I ended up speaking with my CEO. Our CFO has contacts with a credit union and arranged for me to speak to the Branch Manager there. She sounded encouraging saying that lending to overseas visitors is something that they have done before. It’s likely that this means we will part company with BofA so we can bank with the credit union but I’m sure that neither BofA or I will be shedding any tears over that. We have our fingers crossed that we can work this through.
It seems that it’s not just us who are having financial difficulties. The school keeps sending begging letters to the parents for donations of $25 to $40 per child for art material or reading material or to be able to pay for someone to come and read the children stories. The financing of schools is a big topic and Californian schools are not well funded which is why they keep tapping the parents for cash. The problem we have is that the PTA stated that the membership fee ( which equates to $100 per child per family ) is to assist the school for funding certain projects. One such project is called Art In Action where the children get to learn about different art forms. According to the PTA accounts, $8000 has been spent on this project. However, at least in Rachel’s class, the volunteer parents are teaching the lesson. For free. This week, it was Sam’s turn to teach the lesson. She had to explain about cave paintings in Lascaux and discuss the techniques being used. Excuse me ? Sam is well-versed in a multitude of skills but I don’t remember going to her graduation ceremony at Art college. The teacher was sat at the back of the class.

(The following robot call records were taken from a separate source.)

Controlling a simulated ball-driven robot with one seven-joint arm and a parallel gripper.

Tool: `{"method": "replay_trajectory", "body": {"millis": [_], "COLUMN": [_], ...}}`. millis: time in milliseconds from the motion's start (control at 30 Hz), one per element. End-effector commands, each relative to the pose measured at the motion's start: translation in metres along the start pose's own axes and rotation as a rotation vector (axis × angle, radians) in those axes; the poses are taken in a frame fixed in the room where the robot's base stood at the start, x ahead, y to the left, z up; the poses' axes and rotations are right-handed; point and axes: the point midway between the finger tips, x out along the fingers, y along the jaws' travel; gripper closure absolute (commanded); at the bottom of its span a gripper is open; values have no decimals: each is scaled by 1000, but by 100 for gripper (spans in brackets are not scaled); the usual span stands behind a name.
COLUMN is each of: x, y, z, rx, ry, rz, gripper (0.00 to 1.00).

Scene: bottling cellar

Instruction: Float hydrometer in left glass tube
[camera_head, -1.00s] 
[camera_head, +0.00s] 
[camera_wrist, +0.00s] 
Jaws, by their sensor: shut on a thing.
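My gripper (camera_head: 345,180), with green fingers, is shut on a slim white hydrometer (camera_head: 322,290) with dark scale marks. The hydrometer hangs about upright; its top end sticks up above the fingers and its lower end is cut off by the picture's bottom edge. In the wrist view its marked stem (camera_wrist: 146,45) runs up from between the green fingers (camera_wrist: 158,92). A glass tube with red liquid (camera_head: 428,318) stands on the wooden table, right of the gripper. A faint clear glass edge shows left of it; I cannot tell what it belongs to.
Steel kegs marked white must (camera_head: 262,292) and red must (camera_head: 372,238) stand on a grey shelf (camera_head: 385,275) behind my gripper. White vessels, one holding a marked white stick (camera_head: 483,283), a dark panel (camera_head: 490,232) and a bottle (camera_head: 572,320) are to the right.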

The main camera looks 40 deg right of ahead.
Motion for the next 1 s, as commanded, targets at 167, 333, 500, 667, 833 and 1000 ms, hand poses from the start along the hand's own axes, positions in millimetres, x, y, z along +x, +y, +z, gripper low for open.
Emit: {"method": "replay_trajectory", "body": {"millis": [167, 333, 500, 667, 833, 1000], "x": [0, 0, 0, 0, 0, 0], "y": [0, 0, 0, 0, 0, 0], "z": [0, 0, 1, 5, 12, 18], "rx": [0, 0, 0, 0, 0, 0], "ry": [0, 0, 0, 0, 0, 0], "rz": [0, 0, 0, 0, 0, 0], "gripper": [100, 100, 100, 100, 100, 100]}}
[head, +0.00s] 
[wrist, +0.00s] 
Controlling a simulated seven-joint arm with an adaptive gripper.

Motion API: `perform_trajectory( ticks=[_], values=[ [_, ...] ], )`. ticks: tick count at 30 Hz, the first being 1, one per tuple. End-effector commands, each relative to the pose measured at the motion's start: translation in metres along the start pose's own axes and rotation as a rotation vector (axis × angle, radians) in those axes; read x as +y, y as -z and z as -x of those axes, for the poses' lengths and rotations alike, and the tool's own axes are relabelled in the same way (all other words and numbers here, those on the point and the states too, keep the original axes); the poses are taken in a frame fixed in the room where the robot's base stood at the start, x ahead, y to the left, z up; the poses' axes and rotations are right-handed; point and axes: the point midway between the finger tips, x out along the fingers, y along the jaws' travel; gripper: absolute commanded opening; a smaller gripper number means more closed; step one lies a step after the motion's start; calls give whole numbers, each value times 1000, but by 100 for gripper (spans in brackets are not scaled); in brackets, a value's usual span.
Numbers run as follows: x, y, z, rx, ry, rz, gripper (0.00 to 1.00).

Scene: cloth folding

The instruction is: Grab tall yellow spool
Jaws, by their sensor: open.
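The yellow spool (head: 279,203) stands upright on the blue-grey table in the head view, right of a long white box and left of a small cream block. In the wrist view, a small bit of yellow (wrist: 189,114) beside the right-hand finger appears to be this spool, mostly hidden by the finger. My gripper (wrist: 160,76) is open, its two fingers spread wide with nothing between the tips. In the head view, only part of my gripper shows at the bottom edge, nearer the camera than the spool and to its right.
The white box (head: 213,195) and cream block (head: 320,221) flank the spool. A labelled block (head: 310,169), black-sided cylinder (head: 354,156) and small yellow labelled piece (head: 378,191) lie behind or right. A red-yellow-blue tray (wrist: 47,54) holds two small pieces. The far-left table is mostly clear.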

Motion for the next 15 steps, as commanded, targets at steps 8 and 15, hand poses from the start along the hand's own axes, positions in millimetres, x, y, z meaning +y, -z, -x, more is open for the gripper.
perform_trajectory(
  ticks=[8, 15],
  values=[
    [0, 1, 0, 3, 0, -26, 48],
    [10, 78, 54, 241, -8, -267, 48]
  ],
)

How is it possible to spend $8000 if you get someone to teach for free ? I don’t believe that they spent $8000 on wax crayons.
This weekend, it hit home about how far we are from the UK. My best friend got married and we weren’t able to attend. So, a big congratulations to Neil and Carron. We managed to speak with them the day before and the day after and it all went well. We’re just waiting for the pictures of the day.